$1.1m grant for pearl perfume

Essential Oils of Tasmania managing director Stephen Gleeson and Atlas Pearls & Perfumes chief executive Stephen Birkbeck with some of the new products. Picture: Sharon Smith/The West Australian.

A Perth-based luxury goods company has been given a $1.1 million grant to commercialise the world's first perfume made from pearls.

Essential Oils of Tasmania, a subsidiary of Perth-based Atlas Pearls and Perfumes, will use the grant from Commercialisation Australia to build a plant in Tasmania to extract ingredients from South Sea pearls for their fragrant properties.

Atlas chairman Stephen Birkbeck said its salty, floral pearl perfume, Ayu, was designed by Parisian master Michel Roudnitska, whose father Edmond was the legendary creator of some of the world's most famous fragrances, including Dior's Eau Sauvage.

Atlas plans to broaden its production of Ayu, which it already sells on a small scale at its Claremont store, and will also sell the extract to other perfumeries.
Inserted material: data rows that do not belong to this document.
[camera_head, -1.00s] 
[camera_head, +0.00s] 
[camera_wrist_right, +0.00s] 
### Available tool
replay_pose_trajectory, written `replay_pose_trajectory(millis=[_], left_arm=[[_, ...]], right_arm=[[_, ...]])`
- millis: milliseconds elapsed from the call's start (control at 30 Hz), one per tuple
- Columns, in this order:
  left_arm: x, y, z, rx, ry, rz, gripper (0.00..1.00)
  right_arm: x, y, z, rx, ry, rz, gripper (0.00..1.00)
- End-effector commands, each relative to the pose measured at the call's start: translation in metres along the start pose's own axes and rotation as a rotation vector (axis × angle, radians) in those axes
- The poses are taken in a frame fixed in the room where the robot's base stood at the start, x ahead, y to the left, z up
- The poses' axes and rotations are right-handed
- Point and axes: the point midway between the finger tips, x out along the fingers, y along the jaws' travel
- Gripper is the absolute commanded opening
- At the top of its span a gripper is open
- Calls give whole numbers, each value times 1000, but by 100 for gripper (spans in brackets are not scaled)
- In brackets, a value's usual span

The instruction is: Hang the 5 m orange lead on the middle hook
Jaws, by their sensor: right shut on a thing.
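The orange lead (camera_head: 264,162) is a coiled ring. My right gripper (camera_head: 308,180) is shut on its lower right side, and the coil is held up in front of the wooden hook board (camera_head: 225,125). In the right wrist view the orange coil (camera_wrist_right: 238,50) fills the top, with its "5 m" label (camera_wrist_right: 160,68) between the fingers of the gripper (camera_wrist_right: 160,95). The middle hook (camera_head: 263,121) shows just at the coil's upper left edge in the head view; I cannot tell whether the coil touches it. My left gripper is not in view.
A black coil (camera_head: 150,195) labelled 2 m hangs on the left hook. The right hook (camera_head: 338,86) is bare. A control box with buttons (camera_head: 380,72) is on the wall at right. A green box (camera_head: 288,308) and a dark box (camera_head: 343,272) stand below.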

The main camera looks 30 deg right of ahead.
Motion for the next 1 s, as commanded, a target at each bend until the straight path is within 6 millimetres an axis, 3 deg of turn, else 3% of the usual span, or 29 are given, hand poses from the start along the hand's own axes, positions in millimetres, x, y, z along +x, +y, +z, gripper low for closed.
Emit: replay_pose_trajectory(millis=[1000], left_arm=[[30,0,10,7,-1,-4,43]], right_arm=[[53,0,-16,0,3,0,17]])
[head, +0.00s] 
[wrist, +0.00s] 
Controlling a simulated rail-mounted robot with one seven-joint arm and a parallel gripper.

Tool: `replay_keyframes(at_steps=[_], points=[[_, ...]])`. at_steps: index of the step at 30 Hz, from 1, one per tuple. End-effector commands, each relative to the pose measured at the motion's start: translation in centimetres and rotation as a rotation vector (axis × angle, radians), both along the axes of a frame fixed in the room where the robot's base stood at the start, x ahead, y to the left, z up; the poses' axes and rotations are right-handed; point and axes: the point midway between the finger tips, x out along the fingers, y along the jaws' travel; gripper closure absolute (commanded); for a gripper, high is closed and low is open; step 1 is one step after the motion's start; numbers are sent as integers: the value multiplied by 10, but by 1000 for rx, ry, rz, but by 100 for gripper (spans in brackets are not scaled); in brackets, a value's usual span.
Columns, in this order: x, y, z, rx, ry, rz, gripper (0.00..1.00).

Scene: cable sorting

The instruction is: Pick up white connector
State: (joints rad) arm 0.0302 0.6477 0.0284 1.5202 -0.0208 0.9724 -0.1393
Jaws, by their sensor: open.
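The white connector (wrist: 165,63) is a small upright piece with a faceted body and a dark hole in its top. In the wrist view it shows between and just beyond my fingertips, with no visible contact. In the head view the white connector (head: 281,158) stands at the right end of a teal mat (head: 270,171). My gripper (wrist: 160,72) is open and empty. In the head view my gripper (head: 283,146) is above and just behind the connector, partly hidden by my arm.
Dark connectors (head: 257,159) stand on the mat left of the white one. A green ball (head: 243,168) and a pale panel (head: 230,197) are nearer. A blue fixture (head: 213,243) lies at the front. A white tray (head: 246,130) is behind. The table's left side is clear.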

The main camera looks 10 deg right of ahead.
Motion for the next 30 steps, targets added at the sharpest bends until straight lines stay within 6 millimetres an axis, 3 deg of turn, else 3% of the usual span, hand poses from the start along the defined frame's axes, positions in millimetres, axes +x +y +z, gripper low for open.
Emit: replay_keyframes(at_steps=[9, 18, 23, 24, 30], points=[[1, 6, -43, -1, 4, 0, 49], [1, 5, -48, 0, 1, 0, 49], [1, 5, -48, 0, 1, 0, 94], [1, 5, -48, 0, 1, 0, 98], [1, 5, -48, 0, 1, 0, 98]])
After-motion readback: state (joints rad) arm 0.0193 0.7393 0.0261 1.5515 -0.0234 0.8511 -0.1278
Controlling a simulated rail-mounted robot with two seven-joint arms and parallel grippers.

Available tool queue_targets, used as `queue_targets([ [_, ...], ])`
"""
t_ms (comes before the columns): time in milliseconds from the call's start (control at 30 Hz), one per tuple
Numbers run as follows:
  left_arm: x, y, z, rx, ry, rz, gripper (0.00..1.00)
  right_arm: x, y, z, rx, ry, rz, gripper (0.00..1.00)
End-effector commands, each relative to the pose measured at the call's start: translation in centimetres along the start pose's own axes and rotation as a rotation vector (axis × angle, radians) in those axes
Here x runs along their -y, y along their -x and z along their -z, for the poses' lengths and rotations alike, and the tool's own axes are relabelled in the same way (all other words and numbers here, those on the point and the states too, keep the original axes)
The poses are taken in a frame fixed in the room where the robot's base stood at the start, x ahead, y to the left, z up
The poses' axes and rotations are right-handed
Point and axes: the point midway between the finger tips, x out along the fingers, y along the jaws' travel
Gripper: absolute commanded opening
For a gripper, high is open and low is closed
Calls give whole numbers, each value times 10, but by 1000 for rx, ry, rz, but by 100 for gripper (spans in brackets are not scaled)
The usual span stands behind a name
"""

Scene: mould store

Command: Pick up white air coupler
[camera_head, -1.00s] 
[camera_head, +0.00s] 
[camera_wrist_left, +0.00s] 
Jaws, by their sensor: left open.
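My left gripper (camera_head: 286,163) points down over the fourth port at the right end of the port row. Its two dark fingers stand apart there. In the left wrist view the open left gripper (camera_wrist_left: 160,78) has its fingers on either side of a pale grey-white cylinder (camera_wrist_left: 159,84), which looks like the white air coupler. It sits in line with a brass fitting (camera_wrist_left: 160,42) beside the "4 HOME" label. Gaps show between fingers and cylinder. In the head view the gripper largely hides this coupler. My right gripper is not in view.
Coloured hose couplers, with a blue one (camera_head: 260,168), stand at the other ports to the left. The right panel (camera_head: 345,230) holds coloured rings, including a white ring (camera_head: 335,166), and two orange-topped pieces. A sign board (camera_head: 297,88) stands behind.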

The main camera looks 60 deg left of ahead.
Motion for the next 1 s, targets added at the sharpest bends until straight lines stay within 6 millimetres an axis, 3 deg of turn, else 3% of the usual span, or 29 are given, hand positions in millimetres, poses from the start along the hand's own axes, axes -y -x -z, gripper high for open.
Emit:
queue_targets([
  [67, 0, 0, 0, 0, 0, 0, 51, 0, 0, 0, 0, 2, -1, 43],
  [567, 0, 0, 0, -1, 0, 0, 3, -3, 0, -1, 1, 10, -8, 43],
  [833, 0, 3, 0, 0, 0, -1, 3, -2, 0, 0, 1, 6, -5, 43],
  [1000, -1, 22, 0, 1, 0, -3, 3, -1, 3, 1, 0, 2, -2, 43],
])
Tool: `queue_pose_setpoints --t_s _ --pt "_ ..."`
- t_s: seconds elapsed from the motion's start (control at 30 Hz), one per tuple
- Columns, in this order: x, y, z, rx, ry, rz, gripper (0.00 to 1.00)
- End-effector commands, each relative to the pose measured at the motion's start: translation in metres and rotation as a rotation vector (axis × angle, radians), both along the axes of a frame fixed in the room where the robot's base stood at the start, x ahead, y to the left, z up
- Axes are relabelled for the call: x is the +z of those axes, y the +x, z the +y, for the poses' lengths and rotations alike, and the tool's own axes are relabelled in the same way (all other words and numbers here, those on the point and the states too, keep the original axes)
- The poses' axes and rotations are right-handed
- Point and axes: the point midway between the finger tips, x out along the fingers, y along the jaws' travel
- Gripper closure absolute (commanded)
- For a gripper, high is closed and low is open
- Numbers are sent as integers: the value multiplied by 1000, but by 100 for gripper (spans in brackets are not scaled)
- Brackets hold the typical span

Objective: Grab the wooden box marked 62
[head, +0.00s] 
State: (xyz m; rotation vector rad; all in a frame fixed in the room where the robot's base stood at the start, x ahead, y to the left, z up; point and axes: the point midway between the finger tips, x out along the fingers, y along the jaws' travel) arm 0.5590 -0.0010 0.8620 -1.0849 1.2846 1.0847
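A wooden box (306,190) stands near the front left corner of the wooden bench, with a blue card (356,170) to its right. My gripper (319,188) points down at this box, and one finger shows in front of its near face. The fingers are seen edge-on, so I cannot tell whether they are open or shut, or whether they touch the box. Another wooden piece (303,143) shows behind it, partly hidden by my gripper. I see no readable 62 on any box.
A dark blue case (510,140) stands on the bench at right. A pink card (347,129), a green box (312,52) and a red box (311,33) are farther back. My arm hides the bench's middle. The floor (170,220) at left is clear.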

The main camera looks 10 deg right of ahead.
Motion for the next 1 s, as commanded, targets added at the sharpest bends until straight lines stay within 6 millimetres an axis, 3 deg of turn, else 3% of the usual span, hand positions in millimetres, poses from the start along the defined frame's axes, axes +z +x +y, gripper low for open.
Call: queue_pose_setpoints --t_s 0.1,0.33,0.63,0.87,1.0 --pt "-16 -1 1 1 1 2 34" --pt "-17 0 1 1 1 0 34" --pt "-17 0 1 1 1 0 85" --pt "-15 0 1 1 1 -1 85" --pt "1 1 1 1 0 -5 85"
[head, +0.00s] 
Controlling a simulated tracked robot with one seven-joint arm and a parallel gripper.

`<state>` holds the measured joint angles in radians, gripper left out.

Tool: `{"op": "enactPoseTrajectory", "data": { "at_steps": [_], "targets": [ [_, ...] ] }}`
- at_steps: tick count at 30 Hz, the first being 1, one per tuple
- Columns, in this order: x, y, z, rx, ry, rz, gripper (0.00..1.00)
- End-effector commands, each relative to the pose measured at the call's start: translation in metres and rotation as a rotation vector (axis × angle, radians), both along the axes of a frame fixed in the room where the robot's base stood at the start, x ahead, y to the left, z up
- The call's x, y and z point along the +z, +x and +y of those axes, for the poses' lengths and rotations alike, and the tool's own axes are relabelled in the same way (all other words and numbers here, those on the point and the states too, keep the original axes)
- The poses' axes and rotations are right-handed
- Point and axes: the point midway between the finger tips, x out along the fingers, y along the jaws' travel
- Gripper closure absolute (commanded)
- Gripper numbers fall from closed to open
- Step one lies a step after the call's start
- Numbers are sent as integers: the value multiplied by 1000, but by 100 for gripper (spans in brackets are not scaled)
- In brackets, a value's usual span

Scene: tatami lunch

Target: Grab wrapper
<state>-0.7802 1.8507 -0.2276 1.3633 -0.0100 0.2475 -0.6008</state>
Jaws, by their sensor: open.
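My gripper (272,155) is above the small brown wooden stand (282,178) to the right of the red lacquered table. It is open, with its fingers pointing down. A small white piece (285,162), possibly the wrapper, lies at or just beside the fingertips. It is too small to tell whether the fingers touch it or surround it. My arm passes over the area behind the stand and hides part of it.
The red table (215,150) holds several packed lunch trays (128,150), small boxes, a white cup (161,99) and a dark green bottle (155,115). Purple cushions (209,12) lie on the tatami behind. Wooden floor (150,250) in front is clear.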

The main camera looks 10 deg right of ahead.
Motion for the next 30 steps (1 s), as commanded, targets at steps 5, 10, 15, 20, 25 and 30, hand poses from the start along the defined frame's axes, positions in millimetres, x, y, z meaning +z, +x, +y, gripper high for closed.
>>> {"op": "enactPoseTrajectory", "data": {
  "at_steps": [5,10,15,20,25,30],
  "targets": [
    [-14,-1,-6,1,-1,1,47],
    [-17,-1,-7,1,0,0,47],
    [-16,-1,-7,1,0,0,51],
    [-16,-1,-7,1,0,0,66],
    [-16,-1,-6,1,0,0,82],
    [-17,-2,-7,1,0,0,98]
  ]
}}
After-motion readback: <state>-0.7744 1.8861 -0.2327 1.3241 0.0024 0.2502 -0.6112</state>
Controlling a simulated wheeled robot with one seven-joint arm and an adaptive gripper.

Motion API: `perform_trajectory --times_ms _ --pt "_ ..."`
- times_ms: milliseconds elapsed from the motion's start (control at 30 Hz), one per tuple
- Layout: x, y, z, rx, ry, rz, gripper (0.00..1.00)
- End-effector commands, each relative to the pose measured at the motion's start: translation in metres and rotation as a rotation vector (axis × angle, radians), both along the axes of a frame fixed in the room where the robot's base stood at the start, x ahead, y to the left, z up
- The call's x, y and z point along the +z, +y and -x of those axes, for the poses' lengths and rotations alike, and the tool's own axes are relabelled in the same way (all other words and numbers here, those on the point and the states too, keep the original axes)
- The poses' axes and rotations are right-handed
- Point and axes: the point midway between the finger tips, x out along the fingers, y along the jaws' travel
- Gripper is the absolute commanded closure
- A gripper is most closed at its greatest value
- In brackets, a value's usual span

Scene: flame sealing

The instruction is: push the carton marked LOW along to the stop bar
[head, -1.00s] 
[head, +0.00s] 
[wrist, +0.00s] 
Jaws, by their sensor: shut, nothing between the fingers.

Mr Birkbeck said he had interest from some of the world's biggest perfumeries, many of which already purchase sandalwood products from his former company, Mount Romance.

Atlas is taking the same left-field approach to making perfume as Mr Birkbeck did when he built the Mount Romance empire.

He kicked off the range of beauty products in 1990 by boiling emu fat in his kitchen to use in oils and skincare.

By the time he sold the com- pany to Holistic Products Group for $19.5 million in 2005, he had forged strong links with the cosmetics, perfume and fashion industries in France and helped to spawn a $1 billion Australian sandalwood export market.

Mr Birkbeck believes the new plant in Tasmania, which will also extract fragrances from truffles and boronia flowers, will kickstart new income streams and export markets.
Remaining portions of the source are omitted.